Não viemos parar aqui “por acaso”; não fomos induzidos a este caminho, levados a esta trilha sem querer, sem perceber, ou sim? Teremos sido impelidos por uma crença cega e obtusa num mundo perfeito, romântico, no qual por uma atuação onipotente, sem muita dor ou sofrimento, seríamos capazes de escolher entre o certo e errado e seguir “o melhor caminho”? Sim, em um mundo ideal estas discriminações seriam óbvias, não haveria dúvidas da direção a seguir e viveríamos novamente em um paraíso ou atingiríamos um estado próximo ao nirvana no qual tudo estaria resolvido, seríamos seres iluminados, sem conflitos.

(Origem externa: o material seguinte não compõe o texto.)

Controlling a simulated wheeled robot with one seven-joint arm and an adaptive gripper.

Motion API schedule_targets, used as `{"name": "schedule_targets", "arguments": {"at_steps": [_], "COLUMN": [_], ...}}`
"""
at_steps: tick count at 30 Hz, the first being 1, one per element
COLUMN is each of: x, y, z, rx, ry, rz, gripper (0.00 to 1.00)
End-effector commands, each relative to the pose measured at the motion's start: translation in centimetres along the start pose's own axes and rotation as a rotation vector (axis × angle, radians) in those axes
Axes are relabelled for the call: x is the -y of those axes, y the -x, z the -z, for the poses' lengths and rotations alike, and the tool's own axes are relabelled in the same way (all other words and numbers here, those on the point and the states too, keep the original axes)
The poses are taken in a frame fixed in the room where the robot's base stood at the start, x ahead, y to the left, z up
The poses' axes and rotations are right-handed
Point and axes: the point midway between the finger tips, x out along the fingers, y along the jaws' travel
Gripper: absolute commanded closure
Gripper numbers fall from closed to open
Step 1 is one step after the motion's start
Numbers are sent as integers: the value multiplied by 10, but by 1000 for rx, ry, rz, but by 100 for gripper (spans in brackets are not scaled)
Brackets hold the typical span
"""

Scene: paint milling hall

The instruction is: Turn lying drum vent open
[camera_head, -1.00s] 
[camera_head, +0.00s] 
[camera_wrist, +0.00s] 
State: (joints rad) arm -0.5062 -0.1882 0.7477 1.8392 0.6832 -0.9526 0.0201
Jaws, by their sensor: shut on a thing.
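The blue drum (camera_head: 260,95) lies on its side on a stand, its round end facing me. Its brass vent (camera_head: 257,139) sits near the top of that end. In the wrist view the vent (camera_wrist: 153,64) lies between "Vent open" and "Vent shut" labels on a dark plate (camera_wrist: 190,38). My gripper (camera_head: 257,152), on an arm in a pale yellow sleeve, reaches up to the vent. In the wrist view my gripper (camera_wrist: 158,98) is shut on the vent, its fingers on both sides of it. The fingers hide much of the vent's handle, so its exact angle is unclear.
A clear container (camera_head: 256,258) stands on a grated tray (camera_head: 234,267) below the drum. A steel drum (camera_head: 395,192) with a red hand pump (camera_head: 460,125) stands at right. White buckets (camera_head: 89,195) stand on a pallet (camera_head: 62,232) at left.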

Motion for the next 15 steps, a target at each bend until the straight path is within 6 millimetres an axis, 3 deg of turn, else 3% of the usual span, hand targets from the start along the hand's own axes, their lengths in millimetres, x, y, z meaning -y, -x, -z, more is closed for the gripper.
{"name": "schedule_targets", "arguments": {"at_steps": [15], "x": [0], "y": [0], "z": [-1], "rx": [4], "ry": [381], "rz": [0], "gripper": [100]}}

Discuto aqui a questão das nuances e, parafraseando outra obra literária, dos “50 tons de cinza”. Estamos comprometidos, como psicoterapeutas, com a construção de um adequado espaço de afeto e empatia, no qual há conflitos profundos individuais e ao mesmo tempo coletivos. Afinal, somos todos seres de uma mesma espécie e temos funcionamentos semelhantes que podem ser pensados, questionados e aprofundados.
Trabalhando a partir desta polaridade, individual versus coletivo, podemos compreender o que há em nós de comum e ao mesmo tempo absolutamente único. É neste território hibrido, expressão do individual e do coletivo, da natureza e da cultura, que proponho pensar que não há uma verdade única, uma única solução.
Com muito trabalho e uma boa dose de “sorte” poderemos ajudar nosso paciente a encontrar um lugar confortável em si mesmo, espaço interno de pertencimento no qual possa encontrar sua melhor resposta ao dilema ou conflito que o faz sofrer. Essa solução é sempre, na melhor das hipóteses, a resposta adequada àquele momento ou à verdade possível. No entanto, pretender que minha verdade possível seja “a verdade” é temerário e, no mínimo, de uma onipotência atroz. Ao mesmo tempo, não se comprometer com ela é fugir à responsabilidade com o próprio caminho, com os sofrimentos e lutas que marcaram a trajetória, ajudando a chegar até este ponto.
Voltamos novamente, então, à necessidade de contemplar os dois polos, o que é meu, da minha verdade, daquilo que penso, construí e intui, trabalho de todo meu ser, e o que é do outro, de sua verdade e inteireza.
Negar ao outro o mesmo status é negar a existência de outras possibilidades de outras verdades e, acima de tudo, é negar o outro, o diferente, dentro de mim. Não há saída criativa possível sem a necessária contemplação das polaridades, buscando a transcendência, o meu caminho facilitando, ao mesmo tempo, ao outro a mesma prerrogativa. Esta saída só será possível de forma amorosa, com carinho e cuidado, comigo e também com o outro.